Tiziana, 31 anni, napoletana. Suicida dopo la diffusione sul web del video di un suo rapporto intimo, che ha ottenuto milioni di visualizzazioni. Così la ragazza è diventata oggetto di spietati commenti che hanno reso la sua vita un inferno, costringendola prima a cambiare città e poi a togliersi la vita.

Giovane 17enne riminese, ubriaca, viene violentata da un ragazzo mentre le sue amiche, in un generale contesto di ilarità e di totale assenza di compassione, filmano lo stupro inviandolo poi su WhatsApp.
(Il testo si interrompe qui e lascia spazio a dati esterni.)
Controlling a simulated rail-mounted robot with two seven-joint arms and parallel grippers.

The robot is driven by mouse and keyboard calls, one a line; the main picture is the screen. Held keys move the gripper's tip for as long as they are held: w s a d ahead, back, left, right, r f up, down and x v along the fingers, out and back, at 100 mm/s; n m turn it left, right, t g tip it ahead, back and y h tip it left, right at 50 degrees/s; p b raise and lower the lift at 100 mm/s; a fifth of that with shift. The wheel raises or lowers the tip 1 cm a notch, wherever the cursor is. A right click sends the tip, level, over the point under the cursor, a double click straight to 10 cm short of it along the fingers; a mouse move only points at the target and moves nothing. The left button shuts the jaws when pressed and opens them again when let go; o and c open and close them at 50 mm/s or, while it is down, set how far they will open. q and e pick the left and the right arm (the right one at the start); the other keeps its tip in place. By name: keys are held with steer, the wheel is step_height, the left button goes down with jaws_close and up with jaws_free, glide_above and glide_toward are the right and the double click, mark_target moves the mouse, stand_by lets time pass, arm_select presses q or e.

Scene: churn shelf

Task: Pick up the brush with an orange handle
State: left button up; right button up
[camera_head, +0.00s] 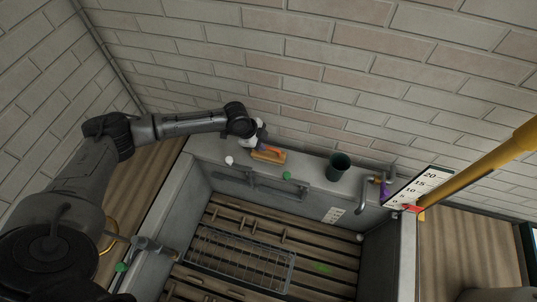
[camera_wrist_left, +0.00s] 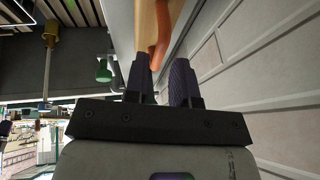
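The brush (camera_head: 268,156), with a pale wooden body and orange handle, lies on the grey ledge along the brick wall. My left gripper (camera_head: 262,143) reaches it from behind and partly covers it in the head view. In the left wrist view, the two dark ribbed fingers of the gripper (camera_wrist_left: 160,80) are apart. The orange handle (camera_wrist_left: 160,45) shows just ahead of the fingertips, its lower end close to the gap between them. I cannot tell whether they touch. My right gripper is in neither view.
A dark green cup (camera_head: 338,167) stands on the ledge to the right, near a tap (camera_head: 363,195). A small white ball-like thing (camera_head: 229,160) and a green knob (camera_head: 287,176) are near the brush. A wire rack (camera_head: 240,258) sits in the basin below.

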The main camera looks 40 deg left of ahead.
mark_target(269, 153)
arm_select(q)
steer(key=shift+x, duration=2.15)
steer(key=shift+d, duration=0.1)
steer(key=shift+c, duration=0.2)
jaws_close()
Rabbia, vergogna e disprezzo si accompagnano spesso a inutili moralismi che tendono ad attribuire colpe alle due ragazze per la facilità dei loro costumi (la prima aveva acconsentito a farsi filmare, la seconda era completamente ubriaca). Credo, tuttavia, che queste due angoscianti vicende debbano far risvegliare in noi interrogativi più profondi su come l’uso dei social stia modificando la nostra stessa identità.

La rete ha consentito ai vari commentatori del video della ragazza napoletana di esprimere i commenti più squallidi, rimanendo, tuttavia, nell’anonimato. Non si valuta l’importanza di un’azione o di un commento perché si pensa alla rete come al luogo della sperimentazione e del gioco senza regole.

Utilizzare la rete come moratorium può tuttavia condurre a esiti negativi nella formazione della propria morale, trascinando l’individuo a forme estreme di alienazione, sostituendo completamente le dimensioni fisiche dell’esperienza con quelle virtuali, prolungando all’infinito una condizione d’irresponsabilità e consentendo di trattare l’altro come un oggetto inerme. La persona incorre così nel pericolo di sottrarsi alla responsabilità di scegliere e di comprendere che alcune delle sue scelte possono essere irreversibili e possono causare nell’altro danni irreparabili.

Un uso eticamente corretto dei new media deve quindi innanzitutto sventare ogni attacco all’integrità dell’identità personale e ricomporla nel confronto con la differenza. Il concetto di identità è un concetto relazionale e, quindi, si costruisce nel rapporto con l’altro e nella promozione dell’altro.

La forte crisi delle relazioni – spesso accentuata dal predominio di un virtuale sempre più distaccato dal reale – rende artificiosi i rapporti interumani e conduce il processo di costruzione dell’identità a derive individualiste, a omologazione e solipsismo (tutto, infatti, è legato al numero di like più che all’idea di bene e di giustizia). Un’autentica etica dell’alterità, attenta – come sosteneva Lévinas – al “volto dell’altro”, appare la strada più corretta perché i social media possano sorreggere la persona nel suo processo di crescita e maturazione.

Non si tratta di intervenire, limitando o controllando l’uso dei social, ma di investire nella formazione delle coscienze perché scelgano di abitare non “palazzi di vetro senza pietà”, ma “piazze aperte di condivisione” e di riconoscimento dell’altro.